More than nine months after the violent death of black American detainee George Floyd, the United States House of Representatives has approved comprehensive police reform. The law named after Floyd was passed by a narrow majority of 220 to 212 votes. It is not certain whether the reform will pass through the Senate.
The reforms include efforts by the federal government to ban the use of strangleholds by the police. The judicial immunity of police officers should also be limited to facilitate prosecution after violent incidents.
In addition, there will be a national database under the umbrella of the Ministry of Justice in which information about the behaviour of police officers will be kept. In this way, it must be made impossible that police officers who have gone wrong in using violence in the past can go to work for another police force.
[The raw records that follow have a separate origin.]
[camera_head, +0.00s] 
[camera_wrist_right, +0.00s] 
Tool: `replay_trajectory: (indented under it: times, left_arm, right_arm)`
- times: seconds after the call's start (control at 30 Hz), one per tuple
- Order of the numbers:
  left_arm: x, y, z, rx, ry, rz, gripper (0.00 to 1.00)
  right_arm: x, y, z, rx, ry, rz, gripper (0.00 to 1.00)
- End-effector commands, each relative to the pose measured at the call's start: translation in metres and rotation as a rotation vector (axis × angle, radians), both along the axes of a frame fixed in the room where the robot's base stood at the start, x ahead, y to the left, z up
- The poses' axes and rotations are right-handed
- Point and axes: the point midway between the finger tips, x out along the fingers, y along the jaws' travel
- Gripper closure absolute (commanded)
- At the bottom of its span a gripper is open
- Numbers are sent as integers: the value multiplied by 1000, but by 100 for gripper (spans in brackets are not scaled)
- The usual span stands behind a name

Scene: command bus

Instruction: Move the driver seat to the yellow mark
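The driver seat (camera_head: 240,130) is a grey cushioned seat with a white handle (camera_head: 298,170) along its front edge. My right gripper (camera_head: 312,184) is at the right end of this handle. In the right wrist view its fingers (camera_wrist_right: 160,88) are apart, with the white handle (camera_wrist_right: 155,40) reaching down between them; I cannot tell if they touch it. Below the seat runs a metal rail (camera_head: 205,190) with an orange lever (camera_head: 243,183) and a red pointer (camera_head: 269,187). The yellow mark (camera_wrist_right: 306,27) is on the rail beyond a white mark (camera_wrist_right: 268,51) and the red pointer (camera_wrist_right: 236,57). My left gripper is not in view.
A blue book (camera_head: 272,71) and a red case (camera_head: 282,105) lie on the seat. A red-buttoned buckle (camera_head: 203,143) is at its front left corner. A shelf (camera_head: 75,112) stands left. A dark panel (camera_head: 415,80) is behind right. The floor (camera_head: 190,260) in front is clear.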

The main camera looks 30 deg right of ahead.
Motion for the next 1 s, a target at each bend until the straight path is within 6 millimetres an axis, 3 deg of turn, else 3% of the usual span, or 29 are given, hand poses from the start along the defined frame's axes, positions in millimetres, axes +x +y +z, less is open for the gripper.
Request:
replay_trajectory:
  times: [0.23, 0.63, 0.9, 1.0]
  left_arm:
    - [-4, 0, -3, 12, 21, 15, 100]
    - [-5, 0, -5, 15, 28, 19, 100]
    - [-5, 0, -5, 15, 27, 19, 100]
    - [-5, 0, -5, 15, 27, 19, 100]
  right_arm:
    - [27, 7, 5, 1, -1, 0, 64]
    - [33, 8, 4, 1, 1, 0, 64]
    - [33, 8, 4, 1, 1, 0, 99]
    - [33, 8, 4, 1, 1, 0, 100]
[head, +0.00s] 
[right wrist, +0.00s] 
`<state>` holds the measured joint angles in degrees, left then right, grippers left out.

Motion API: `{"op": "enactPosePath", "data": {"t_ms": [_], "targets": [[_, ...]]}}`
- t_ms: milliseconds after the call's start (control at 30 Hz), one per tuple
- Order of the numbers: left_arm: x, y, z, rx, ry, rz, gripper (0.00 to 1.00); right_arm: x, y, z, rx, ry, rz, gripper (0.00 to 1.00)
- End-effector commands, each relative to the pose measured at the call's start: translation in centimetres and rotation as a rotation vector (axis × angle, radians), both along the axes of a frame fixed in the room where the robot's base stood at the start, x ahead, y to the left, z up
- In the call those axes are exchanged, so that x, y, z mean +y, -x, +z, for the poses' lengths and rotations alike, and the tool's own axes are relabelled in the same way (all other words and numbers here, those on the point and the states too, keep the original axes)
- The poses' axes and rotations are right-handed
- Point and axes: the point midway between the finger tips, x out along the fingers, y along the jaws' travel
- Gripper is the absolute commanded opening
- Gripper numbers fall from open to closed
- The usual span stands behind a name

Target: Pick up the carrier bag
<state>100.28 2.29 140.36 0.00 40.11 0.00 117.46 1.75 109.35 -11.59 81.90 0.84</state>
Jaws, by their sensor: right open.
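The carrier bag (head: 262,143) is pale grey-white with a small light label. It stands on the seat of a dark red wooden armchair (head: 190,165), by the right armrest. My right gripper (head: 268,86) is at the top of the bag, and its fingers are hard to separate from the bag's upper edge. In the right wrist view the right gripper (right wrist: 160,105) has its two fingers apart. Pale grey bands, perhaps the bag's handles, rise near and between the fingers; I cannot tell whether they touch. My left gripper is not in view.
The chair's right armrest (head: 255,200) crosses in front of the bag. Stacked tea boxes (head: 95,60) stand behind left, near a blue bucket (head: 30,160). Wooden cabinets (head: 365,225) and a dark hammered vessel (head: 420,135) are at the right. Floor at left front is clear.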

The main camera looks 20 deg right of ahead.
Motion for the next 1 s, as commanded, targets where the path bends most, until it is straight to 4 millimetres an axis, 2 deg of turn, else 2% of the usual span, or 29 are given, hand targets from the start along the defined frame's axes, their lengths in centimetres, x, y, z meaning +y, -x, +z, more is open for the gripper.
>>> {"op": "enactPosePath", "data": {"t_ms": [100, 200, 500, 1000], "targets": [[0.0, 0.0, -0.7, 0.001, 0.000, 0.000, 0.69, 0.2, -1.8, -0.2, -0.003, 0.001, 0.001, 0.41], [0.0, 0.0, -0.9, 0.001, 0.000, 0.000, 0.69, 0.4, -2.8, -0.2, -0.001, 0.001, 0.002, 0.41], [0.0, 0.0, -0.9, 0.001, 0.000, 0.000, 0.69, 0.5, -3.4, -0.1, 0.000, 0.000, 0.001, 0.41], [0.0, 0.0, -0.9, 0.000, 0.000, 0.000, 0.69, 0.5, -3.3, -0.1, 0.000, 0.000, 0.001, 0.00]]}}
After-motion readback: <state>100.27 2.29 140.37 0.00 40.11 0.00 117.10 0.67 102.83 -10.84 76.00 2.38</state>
It remains to be seen whether the police reforms will also receive the necessary majority in the upper house, the Senate. There the Republicans can block the text. A watered-down version could be more likely.
In any case, the George Floyd Justice in Policing Act can count on President Joe Biden’s support. The White House said on Monday that trust between the police and civilians must be restored.
‘We cannot restore this confidence if we do not hold police officers accountable for abuse of power and take action against systemic misconduct and racism in the police force,’ said Biden.
George Floyd, 46, unarmed, was killed in the city of Minneapolis on May 25 last year when a cop pressed his knee on Floyd’s neck for minutes on end. In the video that was made of the incident, Floyd says several times that he can no longer breathe.
George Floyd’s death sparked mass protests in the United States and abroad against racism and excessive police brutality. The trial of the suspected police officers will start on Monday.